On Aug. 22, 1781, a jury in Great Barrington, Massachusetts, found in favor of “Mum Bett,” a Black woman who had been a slave in the home of Col. John Ashley for at least 30 years.
Listening to her master’s friends discuss the newly ratified Massachusetts Constitution, Mum Bett concluded that if all people were born free and equal, so was she.
Mum Bett, whose real name is Elizabeth Freeman, found a young lawyer to represent her, and he persuaded a Berkshire County jury to declare her free.
Two years later, in a case involving Quok Walker, a slave in Worcester County, the chief justice of the state’s highest court declared that slavery “is inconsistent with our own conduct and Constitution.”
Massachusetts had been the first colony to legalize slavery, and, thanks to Freeman, the legal system helped to end the institution in the state.
Born into slavery in Claverack, New York in 1742, Freeman lived during the 1770s in the household of Ashley, a prominent citizen who at the time also served as a judge of the Berkshire Court of Common Pleas.

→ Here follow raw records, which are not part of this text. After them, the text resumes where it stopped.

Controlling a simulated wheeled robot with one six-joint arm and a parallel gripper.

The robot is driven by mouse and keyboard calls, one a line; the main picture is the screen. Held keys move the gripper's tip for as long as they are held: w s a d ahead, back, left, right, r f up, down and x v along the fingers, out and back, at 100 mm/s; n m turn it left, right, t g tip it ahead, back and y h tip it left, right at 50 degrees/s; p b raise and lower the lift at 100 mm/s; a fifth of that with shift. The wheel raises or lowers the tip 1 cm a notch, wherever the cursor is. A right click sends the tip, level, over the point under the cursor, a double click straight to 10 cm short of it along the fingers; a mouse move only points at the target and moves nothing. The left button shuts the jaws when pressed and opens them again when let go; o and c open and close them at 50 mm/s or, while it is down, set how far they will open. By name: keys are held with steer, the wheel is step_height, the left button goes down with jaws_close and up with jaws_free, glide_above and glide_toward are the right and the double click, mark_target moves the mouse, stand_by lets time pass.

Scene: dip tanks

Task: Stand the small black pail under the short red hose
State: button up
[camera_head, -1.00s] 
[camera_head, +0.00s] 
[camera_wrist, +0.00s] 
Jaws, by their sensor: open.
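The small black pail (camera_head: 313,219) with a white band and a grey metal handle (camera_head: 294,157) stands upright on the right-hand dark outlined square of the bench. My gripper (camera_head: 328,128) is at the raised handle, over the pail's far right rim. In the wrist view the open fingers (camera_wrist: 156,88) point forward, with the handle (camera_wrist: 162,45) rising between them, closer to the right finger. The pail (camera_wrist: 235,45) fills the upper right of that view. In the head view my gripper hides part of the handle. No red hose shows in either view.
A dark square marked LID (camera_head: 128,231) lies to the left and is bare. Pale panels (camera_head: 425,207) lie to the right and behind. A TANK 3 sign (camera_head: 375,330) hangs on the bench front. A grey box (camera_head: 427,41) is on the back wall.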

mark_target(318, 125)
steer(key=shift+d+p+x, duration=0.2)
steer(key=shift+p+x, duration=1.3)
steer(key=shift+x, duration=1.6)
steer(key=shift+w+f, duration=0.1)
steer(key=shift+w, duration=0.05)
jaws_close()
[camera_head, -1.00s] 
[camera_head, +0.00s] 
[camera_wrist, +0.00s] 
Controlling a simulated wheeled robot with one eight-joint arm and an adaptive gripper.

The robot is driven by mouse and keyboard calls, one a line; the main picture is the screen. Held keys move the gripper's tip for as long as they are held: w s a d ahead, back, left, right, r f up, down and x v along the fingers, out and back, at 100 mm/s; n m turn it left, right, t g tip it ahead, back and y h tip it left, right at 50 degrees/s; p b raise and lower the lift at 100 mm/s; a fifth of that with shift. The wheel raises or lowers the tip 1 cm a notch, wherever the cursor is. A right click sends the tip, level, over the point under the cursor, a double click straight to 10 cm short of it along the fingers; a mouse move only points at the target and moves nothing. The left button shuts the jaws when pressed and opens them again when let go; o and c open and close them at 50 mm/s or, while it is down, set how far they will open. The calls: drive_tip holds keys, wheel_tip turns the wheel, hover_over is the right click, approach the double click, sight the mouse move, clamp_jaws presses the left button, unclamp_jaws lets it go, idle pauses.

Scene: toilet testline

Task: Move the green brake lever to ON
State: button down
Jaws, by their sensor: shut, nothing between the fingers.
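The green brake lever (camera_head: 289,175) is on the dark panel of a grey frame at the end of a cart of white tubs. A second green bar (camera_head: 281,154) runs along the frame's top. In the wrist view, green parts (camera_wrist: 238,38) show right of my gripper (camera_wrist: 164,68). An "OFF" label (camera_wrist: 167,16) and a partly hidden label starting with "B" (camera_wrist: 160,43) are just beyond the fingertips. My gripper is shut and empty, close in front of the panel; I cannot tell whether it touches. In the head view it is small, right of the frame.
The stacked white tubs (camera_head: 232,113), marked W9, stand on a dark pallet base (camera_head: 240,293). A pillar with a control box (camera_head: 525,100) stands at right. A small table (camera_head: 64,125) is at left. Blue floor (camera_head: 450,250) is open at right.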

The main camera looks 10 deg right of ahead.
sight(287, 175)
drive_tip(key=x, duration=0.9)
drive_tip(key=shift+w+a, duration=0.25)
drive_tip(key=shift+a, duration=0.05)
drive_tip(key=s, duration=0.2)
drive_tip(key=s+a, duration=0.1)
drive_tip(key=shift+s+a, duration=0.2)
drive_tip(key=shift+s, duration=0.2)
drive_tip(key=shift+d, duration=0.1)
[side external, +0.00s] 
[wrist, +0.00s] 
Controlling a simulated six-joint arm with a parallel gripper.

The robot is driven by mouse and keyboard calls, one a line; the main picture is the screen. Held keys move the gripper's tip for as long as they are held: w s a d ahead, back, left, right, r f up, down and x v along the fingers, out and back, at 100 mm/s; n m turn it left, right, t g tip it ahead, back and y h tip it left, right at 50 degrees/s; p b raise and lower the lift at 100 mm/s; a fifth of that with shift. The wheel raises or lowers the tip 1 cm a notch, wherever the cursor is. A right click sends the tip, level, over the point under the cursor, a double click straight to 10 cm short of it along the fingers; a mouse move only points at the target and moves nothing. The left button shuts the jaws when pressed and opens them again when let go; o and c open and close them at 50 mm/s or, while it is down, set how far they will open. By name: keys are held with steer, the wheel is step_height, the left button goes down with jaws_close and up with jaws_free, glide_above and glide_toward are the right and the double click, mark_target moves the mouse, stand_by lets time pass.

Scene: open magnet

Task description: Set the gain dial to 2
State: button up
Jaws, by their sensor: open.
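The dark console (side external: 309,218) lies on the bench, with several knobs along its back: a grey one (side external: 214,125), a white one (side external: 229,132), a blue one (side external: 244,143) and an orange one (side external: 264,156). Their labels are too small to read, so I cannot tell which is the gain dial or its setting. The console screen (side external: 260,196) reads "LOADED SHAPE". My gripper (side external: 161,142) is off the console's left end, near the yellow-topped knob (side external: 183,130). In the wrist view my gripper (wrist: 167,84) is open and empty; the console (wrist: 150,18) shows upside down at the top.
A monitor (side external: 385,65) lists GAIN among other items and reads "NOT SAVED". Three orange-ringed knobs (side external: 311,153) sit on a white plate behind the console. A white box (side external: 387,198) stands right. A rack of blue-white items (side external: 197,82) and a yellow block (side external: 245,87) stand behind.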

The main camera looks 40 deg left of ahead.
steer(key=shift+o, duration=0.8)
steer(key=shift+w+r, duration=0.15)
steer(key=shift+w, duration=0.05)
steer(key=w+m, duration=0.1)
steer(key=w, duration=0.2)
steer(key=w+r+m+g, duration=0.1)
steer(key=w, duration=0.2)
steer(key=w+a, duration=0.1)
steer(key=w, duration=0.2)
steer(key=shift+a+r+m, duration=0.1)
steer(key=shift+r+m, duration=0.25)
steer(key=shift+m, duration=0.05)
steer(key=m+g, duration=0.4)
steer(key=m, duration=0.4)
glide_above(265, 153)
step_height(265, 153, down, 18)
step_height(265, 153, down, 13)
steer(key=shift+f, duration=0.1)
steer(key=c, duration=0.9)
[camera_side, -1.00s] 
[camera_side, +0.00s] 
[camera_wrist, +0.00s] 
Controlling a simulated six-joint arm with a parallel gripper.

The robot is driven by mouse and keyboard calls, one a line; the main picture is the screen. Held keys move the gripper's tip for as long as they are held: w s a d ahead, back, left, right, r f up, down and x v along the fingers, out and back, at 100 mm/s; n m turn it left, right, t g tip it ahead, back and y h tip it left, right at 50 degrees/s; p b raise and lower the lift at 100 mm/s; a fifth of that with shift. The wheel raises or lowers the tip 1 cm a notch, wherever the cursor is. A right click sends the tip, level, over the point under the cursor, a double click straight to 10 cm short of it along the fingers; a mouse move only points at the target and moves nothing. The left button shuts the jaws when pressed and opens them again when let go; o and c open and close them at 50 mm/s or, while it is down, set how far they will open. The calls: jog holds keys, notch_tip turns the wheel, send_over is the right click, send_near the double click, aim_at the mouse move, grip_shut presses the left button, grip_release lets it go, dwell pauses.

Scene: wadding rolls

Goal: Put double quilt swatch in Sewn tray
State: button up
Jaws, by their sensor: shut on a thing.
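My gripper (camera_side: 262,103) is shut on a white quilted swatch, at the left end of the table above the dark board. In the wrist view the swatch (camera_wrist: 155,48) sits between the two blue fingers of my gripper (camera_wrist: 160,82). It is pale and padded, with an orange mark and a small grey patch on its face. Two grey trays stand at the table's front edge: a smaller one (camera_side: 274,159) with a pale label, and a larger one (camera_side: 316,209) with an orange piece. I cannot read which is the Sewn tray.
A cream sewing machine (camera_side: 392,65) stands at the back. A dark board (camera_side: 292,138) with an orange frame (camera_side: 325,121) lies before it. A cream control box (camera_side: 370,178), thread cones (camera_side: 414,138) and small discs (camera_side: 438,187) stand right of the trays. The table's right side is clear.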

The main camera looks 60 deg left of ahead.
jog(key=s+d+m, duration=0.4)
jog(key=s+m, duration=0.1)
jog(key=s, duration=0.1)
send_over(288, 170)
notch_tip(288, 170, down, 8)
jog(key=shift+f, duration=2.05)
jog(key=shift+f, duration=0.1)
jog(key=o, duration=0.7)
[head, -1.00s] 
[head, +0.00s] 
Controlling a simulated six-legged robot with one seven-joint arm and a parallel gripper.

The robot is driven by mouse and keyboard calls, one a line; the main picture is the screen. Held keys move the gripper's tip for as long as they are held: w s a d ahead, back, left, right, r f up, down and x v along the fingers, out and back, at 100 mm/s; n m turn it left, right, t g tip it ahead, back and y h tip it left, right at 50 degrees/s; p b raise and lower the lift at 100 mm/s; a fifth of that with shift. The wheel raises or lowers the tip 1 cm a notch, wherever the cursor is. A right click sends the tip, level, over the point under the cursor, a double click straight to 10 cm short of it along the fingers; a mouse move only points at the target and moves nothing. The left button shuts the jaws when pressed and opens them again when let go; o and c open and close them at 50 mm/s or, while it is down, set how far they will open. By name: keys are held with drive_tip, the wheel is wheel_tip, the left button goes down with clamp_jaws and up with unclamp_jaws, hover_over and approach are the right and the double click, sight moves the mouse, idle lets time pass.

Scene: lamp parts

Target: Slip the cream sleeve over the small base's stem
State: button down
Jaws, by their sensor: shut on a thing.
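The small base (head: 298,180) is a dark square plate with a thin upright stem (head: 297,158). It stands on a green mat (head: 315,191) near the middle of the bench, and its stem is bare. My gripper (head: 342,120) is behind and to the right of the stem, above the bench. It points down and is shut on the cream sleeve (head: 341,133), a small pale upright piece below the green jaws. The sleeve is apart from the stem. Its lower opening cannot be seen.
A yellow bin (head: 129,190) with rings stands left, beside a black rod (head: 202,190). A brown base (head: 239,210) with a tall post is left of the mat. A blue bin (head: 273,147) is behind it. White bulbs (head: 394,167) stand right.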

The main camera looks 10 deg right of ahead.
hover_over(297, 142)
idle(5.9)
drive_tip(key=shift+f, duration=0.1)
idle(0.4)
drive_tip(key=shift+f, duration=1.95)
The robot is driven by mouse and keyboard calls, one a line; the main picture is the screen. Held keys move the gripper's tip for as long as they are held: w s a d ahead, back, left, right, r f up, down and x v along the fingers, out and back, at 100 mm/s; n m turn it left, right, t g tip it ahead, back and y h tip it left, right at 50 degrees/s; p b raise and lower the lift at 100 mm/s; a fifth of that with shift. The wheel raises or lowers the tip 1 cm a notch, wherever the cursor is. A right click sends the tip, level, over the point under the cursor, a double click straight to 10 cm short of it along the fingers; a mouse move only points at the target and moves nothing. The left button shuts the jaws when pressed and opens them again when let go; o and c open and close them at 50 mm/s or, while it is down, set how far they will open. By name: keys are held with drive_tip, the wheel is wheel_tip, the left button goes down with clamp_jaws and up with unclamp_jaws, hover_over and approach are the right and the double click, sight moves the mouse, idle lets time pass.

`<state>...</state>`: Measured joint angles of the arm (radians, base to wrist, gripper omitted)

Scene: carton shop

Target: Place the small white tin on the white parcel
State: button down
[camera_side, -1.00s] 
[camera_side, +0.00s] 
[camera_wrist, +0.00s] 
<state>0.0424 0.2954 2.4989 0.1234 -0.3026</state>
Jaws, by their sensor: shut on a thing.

Ashley purchased Freeman from a man called Mr. Hogeboom when she was 6 months old, according to BlackPast.org. Upon suffering from physical abuse by Ashley’s wife, Freeman escaped her home and refused to return.
She found a sympathetic ear with attorney Theodore Sedgwick, father of writer Catherine Sedgwick. Once free, Freeman stayed with the Sedgwick family as a servant in gratitude.
In a later case, her attorney used the example of Freeman when he said in defense of the abolition of slavery, “If there could be a practical refutation of the imagined superiority of our race to hers, the life and character of this woman would afford that refutation.”
Freeman is widely acknowledged by many historians as the first woman and the first African American to file and win a lawsuit in the court of law in Massachusetts.
She formed the judicial foundation for the ruling in favor of the abolition of slavery and the slave trade in the United States.
Freeman died Dec. 28, 1829, at 85.
Her tombstone can still be seen in the old burial ground of the Stockbridge Cemetery in Massachusetts. It reads:
“She was born a slave and remained a slave for nearly thirty years. She could neither read nor write yet in her own sphere she had no superior or equal.
“She neither wasted time nor property. She never violated a trust nor failed to perform a duty. In every situation of domestic trial, she was the most efficient helper, and the tenderest friend. Good mother, farewell.”